**To do**
Reproduce the listing below character for character; drop every image.
■ ■ ■ ■
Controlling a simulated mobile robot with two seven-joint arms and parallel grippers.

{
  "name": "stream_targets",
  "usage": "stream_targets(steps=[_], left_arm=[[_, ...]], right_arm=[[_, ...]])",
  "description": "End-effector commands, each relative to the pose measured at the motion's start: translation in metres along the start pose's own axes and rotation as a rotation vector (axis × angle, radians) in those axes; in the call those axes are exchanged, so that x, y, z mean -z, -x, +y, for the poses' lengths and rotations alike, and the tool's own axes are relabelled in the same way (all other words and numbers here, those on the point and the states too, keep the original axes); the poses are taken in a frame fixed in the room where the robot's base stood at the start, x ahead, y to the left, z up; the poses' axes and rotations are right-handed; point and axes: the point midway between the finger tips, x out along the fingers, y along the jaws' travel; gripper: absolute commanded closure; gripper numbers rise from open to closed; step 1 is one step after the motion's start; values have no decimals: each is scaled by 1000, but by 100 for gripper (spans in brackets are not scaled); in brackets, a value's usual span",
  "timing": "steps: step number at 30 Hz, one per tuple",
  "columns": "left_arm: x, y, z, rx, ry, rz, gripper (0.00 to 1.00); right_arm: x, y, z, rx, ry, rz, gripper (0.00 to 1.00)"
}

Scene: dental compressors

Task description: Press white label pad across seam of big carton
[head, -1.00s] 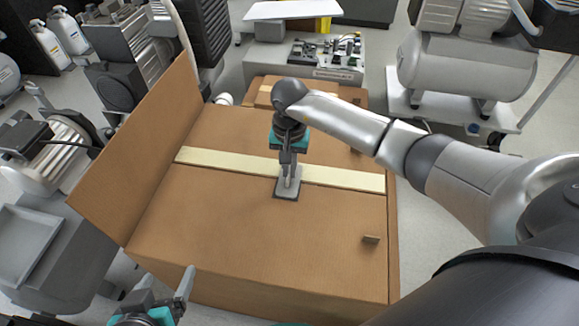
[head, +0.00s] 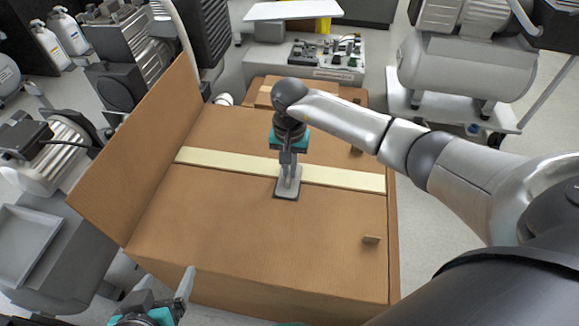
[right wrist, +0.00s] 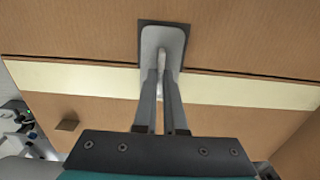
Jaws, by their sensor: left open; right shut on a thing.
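The big carton (head: 230,235) stands in front of me with its top flaps closed over and a pale tape strip (head: 225,162) along its seam. Contact with the cardboard cannot be told. My left gripper (head: 165,295) is open and empty at the carton's near left corner.
A carton side flap (head: 140,150) stands up at the left. A small brown tab (head: 371,239) sticks up on the right of the top. A smaller carton (head: 265,95) lies behind. Compressors and a grey cart surround the carton.

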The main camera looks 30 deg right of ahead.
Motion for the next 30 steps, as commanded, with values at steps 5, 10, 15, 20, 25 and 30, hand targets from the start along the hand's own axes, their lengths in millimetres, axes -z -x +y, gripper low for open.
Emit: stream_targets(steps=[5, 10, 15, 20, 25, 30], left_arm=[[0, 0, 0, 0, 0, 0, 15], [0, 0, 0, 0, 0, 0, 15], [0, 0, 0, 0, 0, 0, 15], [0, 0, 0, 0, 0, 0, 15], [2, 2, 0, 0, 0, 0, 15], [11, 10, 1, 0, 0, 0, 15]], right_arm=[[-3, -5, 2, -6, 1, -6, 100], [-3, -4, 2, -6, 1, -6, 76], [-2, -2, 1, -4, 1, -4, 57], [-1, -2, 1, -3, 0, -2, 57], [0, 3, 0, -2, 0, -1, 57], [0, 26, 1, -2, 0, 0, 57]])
■ ■ ■ ■
**Response for this exercise**
Controlling a simulated mobile robot with two seven-joint arms and parallel grippers.

{
  "name": "stream_targets",
  "usage": "stream_targets(steps=[_], left_arm=[[_, ...]], right_arm=[[_, ...]])",
  "description": "End-effector commands, each relative to the pose measured at the motion's start: translation in metres along the start pose's own axes and rotation as a rotation vector (axis × angle, radians) in those axes; in the call those axes are exchanged, so that x, y, z mean -z, -x, +y, for the poses' lengths and rotations alike, and the tool's own axes are relabelled in the same way (all other words and numbers here, those on the point and the states too, keep the original axes); the poses are taken in a frame fixed in the room where the robot's base stood at the start, x ahead, y to the left, z up; the poses' axes and rotations are right-handed; point and axes: the point midway between the finger tips, x out along the fingers, y along the jaws' travel; gripper: absolute commanded closure; gripper numbers rise from open to closed; step 1 is one step after the motion's start; values have no decimals: each is scaled by 1000, but by 100 for gripper (spans in brackets are not scaled); in brackets, a value's usual span",
  "timing": "steps: step number at 30 Hz, one per tuple",
  "columns": "left_arm: x, y, z, rx, ry, rz, gripper (0.00 to 1.00); right_arm: x, y, z, rx, ry, rz, gripper (0.00 to 1.00)"
}

Scene: dental compressors

Task description: Press white label pad across seam of big carton
[head, -1.00s] 
[head, +0.00s] 
[right wrist, +0.00s] 
Jaws, by their sensor: left open; right shut on a thing.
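The big carton (head: 230,235) stands in front of me with its top flaps closed over and a pale tape strip (head: 225,162) along its seam. Contact with the cardboard cannot be told. My left gripper (head: 165,295) is open and empty at the carton's near left corner.
A carton side flap (head: 140,150) stands up at the left. A small brown tab (head: 371,239) sticks up on the right of the top. A smaller carton (head: 265,95) lies behind. Compressors and a grey cart surround the carton.

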The main camera looks 30 deg right of ahead.
Motion for the next 30 steps, as commanded, with values at steps 5, 10, 15, 20, 25 and 30, hand targets from the start along the hand's own axes, their lengths in millimetres, axes -z -x +y, gripper low for open.
Emit: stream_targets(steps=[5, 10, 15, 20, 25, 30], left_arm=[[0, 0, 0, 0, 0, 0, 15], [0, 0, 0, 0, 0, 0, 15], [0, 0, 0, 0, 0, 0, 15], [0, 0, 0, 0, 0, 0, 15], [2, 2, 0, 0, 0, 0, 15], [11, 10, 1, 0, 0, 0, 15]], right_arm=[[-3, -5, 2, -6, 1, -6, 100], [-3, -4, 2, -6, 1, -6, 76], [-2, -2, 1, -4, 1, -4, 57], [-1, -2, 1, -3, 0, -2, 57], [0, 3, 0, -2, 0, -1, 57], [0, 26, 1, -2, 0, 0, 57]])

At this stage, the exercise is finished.